Ditto for my dogs, to the power of ten. (Ten times the size = ten times the bills.) Especially my rescue dog from South Central L.A. She paid us back directly by being an excellent guard dog (see this post), but all my rescue pets had a hand in sending good karma back my way.
I left my wallet on top of my car when I was pumping gas in a tiny town New Hampshire. As I drove off, my wallet flew into the street. I never noticed. Someone took it to the police officer (yes, there’s only one, I told you it was a tiny town). Faced with a California driver’s license and no relatives with my surname in the whole state, the man had no way of contacting me – until he found a vet appointment card (at least one pet always has an upcoming vet appointment). The cop called my vet in Los Angeles. She gave the officer my cell phone number. The officer called me before I even realized my wallet was missing and canceled all the credit cards.
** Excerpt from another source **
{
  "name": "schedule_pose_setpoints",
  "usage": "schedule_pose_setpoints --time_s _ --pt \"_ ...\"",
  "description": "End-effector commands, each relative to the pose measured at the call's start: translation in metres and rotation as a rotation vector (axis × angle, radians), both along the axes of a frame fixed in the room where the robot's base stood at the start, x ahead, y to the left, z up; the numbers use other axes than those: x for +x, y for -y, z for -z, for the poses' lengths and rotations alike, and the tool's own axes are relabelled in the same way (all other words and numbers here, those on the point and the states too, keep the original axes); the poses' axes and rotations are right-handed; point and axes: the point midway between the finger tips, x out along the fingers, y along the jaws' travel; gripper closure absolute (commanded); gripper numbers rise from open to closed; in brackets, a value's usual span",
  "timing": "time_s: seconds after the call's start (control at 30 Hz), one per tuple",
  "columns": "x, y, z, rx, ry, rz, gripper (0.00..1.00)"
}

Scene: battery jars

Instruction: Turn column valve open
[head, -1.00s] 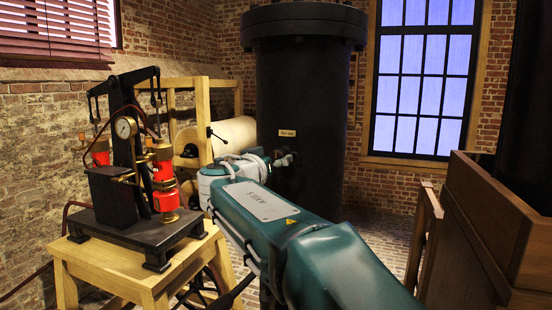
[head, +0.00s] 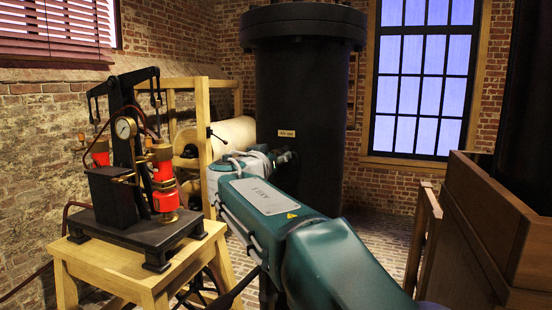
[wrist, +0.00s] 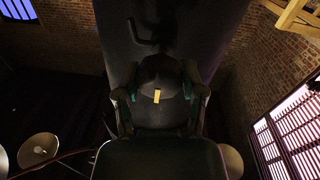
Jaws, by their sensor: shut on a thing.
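The column (head: 303,100) is a tall dark cylinder with a wide flanged top, standing behind my arm in the head view. It also fills the upper middle of the wrist view (wrist: 165,50). The valve shows in the wrist view as a dark rounded part (wrist: 160,75) with a small yellow mark on it. My gripper (wrist: 160,88) is shut on this valve, one finger on each side. In the head view my gripper (head: 284,157) is small and dark against the column, and the valve is mostly hidden there. A small label plate (head: 286,133) sits on the column just above.
A wooden stand (head: 150,265) at the left carries a black apparatus with red cylinders and a gauge (head: 125,128). A wooden frame with a pale drum (head: 232,135) stands behind it. A large wooden box (head: 480,230) is at the right. Brick floor shows between.

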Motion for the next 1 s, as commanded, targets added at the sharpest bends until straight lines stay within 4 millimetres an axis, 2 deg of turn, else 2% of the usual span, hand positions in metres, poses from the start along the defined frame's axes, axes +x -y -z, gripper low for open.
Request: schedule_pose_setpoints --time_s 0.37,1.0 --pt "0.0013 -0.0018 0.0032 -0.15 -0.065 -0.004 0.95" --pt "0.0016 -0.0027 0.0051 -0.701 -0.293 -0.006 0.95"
Undoubtedly some of you readers are thinking, “Yeah, yeah, small town America, salt of the earth, no crime, what would happen in Los Angeles?”
Well, the other time I lost my wallet was in Los Angeles. And I lost it the exact same way, leaving it on top of the car while I was pumping gas on my way to work. (I’m clever like that.)
I realized I’d lost my wallet when I couldn’t get a muffin at work for breakfast. I immediately canceled all my credit cards and steeled myself for a four-hour visit to the Department of Motor Vehicles to replace my driver’s license. Because, like all my cynical readers, I knew that my wallet – which held at least a hundred dollars in cash – was gone forever.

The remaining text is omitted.